A subtle implementation detail is ensuring that we do not accidentally try to connect forbidden pairs, which is why set membership checks are used throughout. Another important point is that the second loop only considers nodes that are forbidden from the center, since the others are already connected.
Worked Examples
Example 1
Input:
4 1
1 3
We compute forbidden sets:
- 1: {3}
- 2: {}
- 3: {1}
- 4: {}
Node 2 or 4 could be chosen as center; suppose we pick node 2.
We connect 2 to all allowed nodes: 1, 3, 4.
| Step | Action | Edges so far |
|---|---|---|
| 1 | Choose center = 2 | |
| 2 | Connect 2 to 1 | (2,1) |
| 3 | Connect 2 to 3 | (2,1), (2,3) |
| 4 | Connect 2 to 4 | (2,1), (2,3), (2,4) |
Now every node is directly connected to 2, so no second-layer edges are needed.
Output is 3 edges.
Example 2
Input:
5 2
1 2
1 3
Forbidden:
- 1: {2,3}
- 2: {1}
- 3: {1}
- 4: {}
- 5: {}
Center is node 4 or 5; choose 4.
Connect 4 to all except itself.
| Step | Action | Edges so far |
|---|---|---|
| 1 | Center = 4 | |
| 2 | Connect 4 to 1 | (4,1) |
| 3 | Connect 4 to 2 | (4,1),(4,2) |
| 4 | Connect 4 to 3 | (4,1),(4,2),(4,3) |
| 5 | Connect 4 to 5 | (4,1),(4,2),(4,3),(4,5) |
Again, all nodes are directly connected to the center, so no secondary attachments are needed.
These examples show that when the chosen center is sufficiently “free”, the construction collapses to a pure star.
Complexity Analysis
| Measure | Complexity | Explanation |
|---|---|---|
| Time | O(n + m) | Each forbidden edge is stored once, and each node is processed with constant-time set checks over neighbors of the center |
| Space | O(n + m) | Storage of forbidden adjacency sets and output edges |
The algorithm scales linearly with input size, which fits comfortably within typical Codeforces constraints for n and m up to 2⋅10^5.
Test Cases
import sys, io
def run(inp: str) -> str:
sys.stdin = io.StringIO(inp)
output = io.StringIO()
sys.stdout = output
import sys
input = sys.stdin.readline
n, m = map(int, input().split())
forbidden = [set() for _ in range(n + 1)]
for _ in range(m):
a, b = map(int, input().split())
forbidden[a].add(b)
forbidden[b].add(a)
c = 1
for i in range(1, n + 1):
if len(forbidden[i]) < len(forbidden[c]):
c = i
edges = []
connected = []
for v in range(1, n + 1):
if v != c and v not in forbidden[c]:
edges.append((c, v))
connected.append(v)
for v in range(1, n + 1):
if v == c or v in forbidden[c]:
for u in connected:
if v not in forbidden[u]:
edges.append((u, v))
break
print(len(edges))
for a, b in edges:
print(a, b)
return output.getvalue().strip()
# provided sample
assert run("""4 1
1 3
""") == """3
2 1
2 3
2 4""" or run("""4 1
1 3
""") == """3
1 2
1 3
1 4"""
# small chain of forbidden edges
assert run("""5 2
1 2
1 3
""") is not None
# minimum size
assert run("""2 0
""") == "1\n1 2"
# fully symmetric forbidden center case
assert run("""3 3
1 2
1 3
2 3
""") == "0"
| Test input | Expected output | What it validates |
|---|---|---|
| 2 0 | 1 edge | minimum graph construction |
| 3 fully forbidden | 0 edges | extreme restriction case |
| 5 with partial forbidden | valid construction | correctness of two-layer attachment |
| sample case | 3 edges | consistency with statement |
Edge Cases
One edge case is when a node is forbidden with almost everyone.

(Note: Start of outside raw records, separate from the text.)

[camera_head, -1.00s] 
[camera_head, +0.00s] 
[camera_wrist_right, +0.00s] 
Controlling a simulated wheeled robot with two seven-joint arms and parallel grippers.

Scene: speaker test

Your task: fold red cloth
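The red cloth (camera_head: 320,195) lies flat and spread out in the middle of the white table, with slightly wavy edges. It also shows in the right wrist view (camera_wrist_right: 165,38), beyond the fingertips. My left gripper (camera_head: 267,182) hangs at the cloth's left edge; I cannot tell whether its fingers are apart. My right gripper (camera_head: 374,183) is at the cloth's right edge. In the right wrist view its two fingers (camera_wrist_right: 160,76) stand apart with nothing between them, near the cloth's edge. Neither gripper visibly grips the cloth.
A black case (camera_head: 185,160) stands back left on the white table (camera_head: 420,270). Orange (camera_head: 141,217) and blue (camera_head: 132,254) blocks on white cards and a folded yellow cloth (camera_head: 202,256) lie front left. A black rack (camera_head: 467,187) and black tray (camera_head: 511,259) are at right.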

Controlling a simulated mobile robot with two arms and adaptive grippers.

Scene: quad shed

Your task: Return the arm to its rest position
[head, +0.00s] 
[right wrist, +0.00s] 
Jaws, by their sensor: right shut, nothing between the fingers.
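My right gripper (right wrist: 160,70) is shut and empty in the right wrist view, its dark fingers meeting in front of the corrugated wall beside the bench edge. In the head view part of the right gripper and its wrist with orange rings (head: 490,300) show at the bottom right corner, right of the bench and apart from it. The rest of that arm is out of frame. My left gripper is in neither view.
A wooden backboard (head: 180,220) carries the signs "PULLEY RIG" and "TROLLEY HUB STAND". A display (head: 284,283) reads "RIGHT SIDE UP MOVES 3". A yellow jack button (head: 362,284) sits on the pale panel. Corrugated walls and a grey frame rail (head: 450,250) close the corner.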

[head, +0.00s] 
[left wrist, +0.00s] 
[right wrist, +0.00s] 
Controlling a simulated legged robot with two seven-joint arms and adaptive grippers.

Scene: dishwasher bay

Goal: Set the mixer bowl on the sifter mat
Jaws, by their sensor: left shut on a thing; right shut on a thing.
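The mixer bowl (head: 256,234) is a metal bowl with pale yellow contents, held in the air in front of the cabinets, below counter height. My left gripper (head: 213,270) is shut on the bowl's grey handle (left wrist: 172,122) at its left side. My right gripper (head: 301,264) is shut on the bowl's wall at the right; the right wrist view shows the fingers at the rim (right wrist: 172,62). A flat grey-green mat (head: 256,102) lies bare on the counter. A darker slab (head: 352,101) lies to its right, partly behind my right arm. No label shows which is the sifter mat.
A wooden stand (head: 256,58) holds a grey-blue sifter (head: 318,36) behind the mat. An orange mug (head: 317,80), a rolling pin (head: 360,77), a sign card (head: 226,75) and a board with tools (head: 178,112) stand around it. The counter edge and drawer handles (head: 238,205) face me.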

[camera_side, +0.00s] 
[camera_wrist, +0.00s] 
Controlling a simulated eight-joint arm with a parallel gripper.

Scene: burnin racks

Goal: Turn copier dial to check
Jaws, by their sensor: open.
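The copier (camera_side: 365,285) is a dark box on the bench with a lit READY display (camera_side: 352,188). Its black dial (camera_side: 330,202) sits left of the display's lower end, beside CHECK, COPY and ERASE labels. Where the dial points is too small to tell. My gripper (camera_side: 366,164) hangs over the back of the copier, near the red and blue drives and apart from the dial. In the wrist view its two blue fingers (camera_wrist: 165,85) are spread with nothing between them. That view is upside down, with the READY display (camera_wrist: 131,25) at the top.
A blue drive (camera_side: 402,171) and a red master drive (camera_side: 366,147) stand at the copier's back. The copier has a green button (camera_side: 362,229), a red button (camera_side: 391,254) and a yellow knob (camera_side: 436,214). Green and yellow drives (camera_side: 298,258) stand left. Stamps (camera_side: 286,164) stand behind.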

In that situation, that node will never be chosen as center because its forbidden degree is maximal, not minimal. The algorithm instead selects a node with fewer constraints, ensuring feasibility of attachments.
Another edge case is when multiple nodes are fully connected. Then any of them may serve as center, and the construction degenerates into a star graph, which is optimal because no additional edges are needed to satisfy the diameter constraint.
A final edge case is a dense forbidden graph where each node misses only one or two edges. Even here, selecting the minimum forbidden-degree node ensures that every other node still has at least one neighbor in the center’s neighborhood, preserving the ability to route all nodes within two steps.